HOUSTON CONGREGATION OLDEST IN TEXAS
(Please be aware this post was written in 2003 and published at that time in the Houston Chronicle (Houston, Texas) newspaper. Some of the news in this post, therefore, may not be current. Current and future posts on this blog may revisit and update news on this and other posts on this blog. If you have questions and/or suggestions, please send Mic a note using the comment page -Don’t forget to use the orange “subscribe” button to receive new posts-Thanks, Mic)
Houston’s Congregation Beth Israel, Texas’ oldest Jewish congregation, will be celebrating it’s sesquicentennial anniversary next year. According to the Handbook of Texas the congregation can be traced to the founding of a Jewish cemetery on West Dallas Street in 1844.
Organized as an orthodox synagogue in 1854 with twenty-two members of mostly western European origin the congregation obtained a charter for the Hebrew Congregation of the City of Houston on December 28, 1859.

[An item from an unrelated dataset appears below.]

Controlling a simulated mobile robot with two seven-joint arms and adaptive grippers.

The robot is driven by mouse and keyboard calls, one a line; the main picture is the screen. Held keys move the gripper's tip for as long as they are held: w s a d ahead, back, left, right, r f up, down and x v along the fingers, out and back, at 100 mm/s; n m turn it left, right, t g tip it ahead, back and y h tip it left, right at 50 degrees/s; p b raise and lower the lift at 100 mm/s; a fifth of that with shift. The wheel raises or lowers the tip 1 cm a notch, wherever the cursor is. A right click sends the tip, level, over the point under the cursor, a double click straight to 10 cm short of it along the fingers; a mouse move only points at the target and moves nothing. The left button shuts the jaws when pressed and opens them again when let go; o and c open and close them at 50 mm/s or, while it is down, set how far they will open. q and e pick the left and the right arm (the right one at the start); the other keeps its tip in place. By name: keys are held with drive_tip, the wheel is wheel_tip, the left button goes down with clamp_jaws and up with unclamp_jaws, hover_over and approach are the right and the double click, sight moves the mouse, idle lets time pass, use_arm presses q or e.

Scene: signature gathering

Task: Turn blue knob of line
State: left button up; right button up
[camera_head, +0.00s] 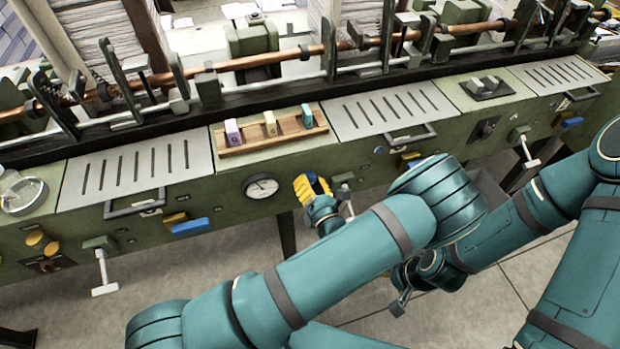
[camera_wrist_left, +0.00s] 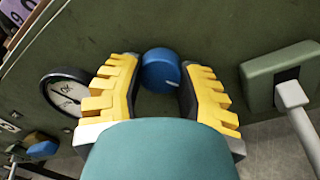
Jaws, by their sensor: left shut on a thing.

In 1864 the institution started a religious school and in 1873 was incorporated as the Hebrew Congregation Beth Israel. Efforts to introduce the Reform style of worship began as early as 1868 with the adoption of the minhag America custom of prayers and were completed with the adoption of the Union Prayer Book in 1898 and the Basic Principles in 1943. The latter actions transformed the congregation from an Orthodox to an American Reform Jewish congregation.
In 1874 the Franklin Avenue Temple Beth Israel was completed and a new temple at Austin Street and Holman Avenue was completed in 1925 which included the Abe M. Levy Memorial Hall. In 1945 the mausoleum at the cemetery on West Dallas was expanded, and new classrooms were added in 1950. In 1873 the congregation joined the Union of American Hebrew Congregations and in 1945 the Hebrew Congregation Beth Israel was renamed Congregation Beth Israel.
JEWISH GENEALOGY OPEN HOUSE
The Greater Houston Jewish Genealogical Society (GHJGS) invites the
community to their Second Annual Jewish Genealogy Fair. This free event will be held on Sunday October 26th from 1 to 5 p.m. in the Shlenker Wing of Congregation Beth Israel, 5600 N. Braeswood.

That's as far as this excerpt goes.